Happy Father’s Day!


Baseball 004

 The fearless Franklin Hotrods baseball team of 1978. My Dad is the coach on the far right and I am the second kid from the right on back row.

My Dad and I go way back to when I was first born. I don’t really have any memories before that time. My parents have always been there. I remember my parents taking me to the Tulsa Oilers (Cardinals Triple A team) baseball games back in the late 60’s early 70’s. As a matter of fact these games may have been the first sign that my mind does not work quite like everyone else’s. First, when I was around four or five I thought there were three teams. I thought the outfielders were a team, the infielders were a team, and the catcher, pitcher and batter were a team. I also was very fascinated by the fact that the umpire would throw out a new baseball when one got knocked over a fence or lost. I remember sitting there trying to wrap my little brain around the fact that it was still the same game but a different baseball.  After all we played a hundred games at home with the same ball.

 

When I was twelve I decided I wanted to play baseball. I wanted to knock the ball out of the park like Reggie Jackson, or throw a no hitter like Nolan Ryan. Problem is everyone else decided they wanted to play baseball when they were six, not twelve. My Dad called around and got me a spot on the team of the nearby public school, Franklin Elementary. I was so proud to be on a real team, the Franklin Hotrods! After a meeting of the parents, my mom and dad brought me home my uniform. I was so proud but the number I was assigned did turn out to be prophetic. My number? 00.

 

Not only did I become a member of the Franklin Hotrods but my Dad became a coach. Let me tell you, My Dad is the only one of us who did the team any good. He was a good coach but I played terrible. I struck out all the time, hit into a fielder’s choice once, laid down one good sacrifice bunt, and got only one base hit in my entire little league career. Granted everyone else had been playing for five or six years already. After our last game of the year, a play off loss, that was the end of my baseball career and dreams.

 

Funny I still have so many little league memories. My parents going to every game and cheering for me, and never letting me know how embarrassing it was for me to strike out all the time. My Dad and the other coach would often take us to Tastee Freeze after a practice or game. A time or two we all went out for pizza. At the end of the year we celebrated by taking the whole team to Six Flags over Texas. My parents helped organize the trip which was a huge success.

 

A few nights ago on my way home from a Bible study I drove by a little league park with a game going on. I noticed something, the stands were empty. I know many parents have to work extra these days to provide for their families, but it made me sad that these kids were playing with no one cheering in the stands for them. I am so glad my father and mother have always been there for me. Now when I look back at my little league days what I remember most is not all the strike outs, but my parents always cheering for me, not just in baseball but in everything. When I think about my baseball career or just life in general, I realize, its not whether you win or lose that counts, but who you have cheering for you in the stands!

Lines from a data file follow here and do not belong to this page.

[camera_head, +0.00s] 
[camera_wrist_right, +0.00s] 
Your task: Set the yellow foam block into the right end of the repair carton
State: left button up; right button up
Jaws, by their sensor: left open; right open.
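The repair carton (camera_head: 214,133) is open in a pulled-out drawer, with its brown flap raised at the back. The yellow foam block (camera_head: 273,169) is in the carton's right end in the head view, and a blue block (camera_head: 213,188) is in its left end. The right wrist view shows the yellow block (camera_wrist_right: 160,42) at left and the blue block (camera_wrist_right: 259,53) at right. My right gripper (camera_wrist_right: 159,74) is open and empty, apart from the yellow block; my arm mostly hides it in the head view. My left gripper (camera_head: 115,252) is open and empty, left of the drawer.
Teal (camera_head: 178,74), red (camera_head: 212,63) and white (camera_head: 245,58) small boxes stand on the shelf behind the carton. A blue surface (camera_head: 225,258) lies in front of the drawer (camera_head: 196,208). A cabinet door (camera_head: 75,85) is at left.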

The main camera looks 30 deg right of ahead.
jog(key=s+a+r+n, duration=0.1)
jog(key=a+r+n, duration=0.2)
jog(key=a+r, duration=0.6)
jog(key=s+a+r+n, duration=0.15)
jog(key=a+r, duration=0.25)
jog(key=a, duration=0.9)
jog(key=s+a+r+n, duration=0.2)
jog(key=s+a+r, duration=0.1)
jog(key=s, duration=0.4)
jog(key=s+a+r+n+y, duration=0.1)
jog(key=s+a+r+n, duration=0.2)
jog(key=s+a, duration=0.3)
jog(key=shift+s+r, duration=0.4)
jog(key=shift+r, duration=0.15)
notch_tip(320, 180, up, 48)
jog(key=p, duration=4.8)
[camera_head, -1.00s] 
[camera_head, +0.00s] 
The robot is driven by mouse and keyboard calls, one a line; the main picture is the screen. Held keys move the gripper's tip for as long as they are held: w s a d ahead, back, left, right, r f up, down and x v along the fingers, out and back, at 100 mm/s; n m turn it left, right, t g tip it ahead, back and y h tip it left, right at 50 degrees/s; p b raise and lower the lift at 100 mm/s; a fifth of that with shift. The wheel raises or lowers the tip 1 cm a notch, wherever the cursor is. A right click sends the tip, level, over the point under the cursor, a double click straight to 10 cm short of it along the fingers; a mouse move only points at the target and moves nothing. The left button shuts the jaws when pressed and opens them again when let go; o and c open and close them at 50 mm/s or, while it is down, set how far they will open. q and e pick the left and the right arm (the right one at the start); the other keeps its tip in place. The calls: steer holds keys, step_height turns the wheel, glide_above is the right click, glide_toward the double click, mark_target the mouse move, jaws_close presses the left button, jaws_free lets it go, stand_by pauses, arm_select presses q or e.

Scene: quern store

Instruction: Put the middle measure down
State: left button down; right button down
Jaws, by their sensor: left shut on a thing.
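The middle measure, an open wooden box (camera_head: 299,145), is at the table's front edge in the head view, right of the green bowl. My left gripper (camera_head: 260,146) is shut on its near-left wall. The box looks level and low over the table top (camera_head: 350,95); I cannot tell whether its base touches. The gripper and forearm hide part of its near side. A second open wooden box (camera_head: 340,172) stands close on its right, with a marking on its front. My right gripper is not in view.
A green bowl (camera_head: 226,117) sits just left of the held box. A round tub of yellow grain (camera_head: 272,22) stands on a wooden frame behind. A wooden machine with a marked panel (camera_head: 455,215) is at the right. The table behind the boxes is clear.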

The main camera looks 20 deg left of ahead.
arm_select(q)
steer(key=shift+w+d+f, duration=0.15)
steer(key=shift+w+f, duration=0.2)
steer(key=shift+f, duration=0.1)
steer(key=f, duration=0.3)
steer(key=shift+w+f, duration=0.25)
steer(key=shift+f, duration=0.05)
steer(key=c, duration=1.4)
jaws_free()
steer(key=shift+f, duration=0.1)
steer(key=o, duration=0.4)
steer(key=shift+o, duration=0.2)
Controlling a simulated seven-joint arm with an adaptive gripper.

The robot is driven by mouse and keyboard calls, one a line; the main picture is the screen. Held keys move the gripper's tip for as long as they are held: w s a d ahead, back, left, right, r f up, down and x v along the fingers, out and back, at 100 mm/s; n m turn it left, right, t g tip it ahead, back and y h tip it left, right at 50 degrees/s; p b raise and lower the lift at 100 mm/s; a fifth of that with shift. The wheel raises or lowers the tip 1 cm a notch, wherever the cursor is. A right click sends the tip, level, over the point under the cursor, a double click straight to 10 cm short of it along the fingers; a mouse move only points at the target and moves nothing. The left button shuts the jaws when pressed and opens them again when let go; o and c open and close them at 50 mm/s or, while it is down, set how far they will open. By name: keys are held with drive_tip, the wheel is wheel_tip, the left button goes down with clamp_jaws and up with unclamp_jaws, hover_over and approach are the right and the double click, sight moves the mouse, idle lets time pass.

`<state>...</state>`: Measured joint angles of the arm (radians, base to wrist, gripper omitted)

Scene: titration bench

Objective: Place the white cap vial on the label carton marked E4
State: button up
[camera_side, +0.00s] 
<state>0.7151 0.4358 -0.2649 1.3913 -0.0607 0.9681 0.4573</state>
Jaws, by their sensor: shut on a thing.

I love you dad! You too mom! Thanks for always being there for me.

By the way, I have since grown up and given up my silly dreams about being a baseball star. I am going to be a golf star now! And once again, Dad is with me on this.Golf and Picnic 002

5 thoughts on “Happy Father’s Day!”

  1. William: That was a beautiful tribute to your Dad and Mom. I have many beautiful experiences with my Dad to. I miss him especially today. Thank you for that. It helped me to not be so sad but to enjoy what I had with my Dad.

  2. William, thank you for sharing this. It gave Rick and I some sweet laughs.

    I never played much ball (girl :) but watched some of the games, as they were near our ‘old stomping grounds’ (where we grew up, West side of Jacksonville, FL). The most fun about the ball park for me was the concession stand…I just loved sno-cones, and the ball park was closer than the convenience store (7-11). I never caught a pop fly outside of the park, but those who did would get a free sno-cone (it was always boys who were willing to scramble with one anther for it. Also, all the kids on the winning team would get a sno-cone. One thing I do remember though, is all the parents sitting in the grand stands (look like mini-bleachers to me today) cheering their kids on. I would sit and eat my sno-cone, and listen to the moms and dads. So you were one of those fortunate kids to have your parents there…you were/are blessed. Having the same sex parent to mentor a child is about the greatest blessing a kid can have, providing the parent is a godly role model. Thanks for sharing, William.

  3. William,
    Thanks for the tribute to your dad. I enjoyed reading it. Dads have away of making us feel special Take care, Marilyn

  4. A blessing to have that kind of father; that’s why he has the blessing of having a son like you.
    May the Lord bless you both always.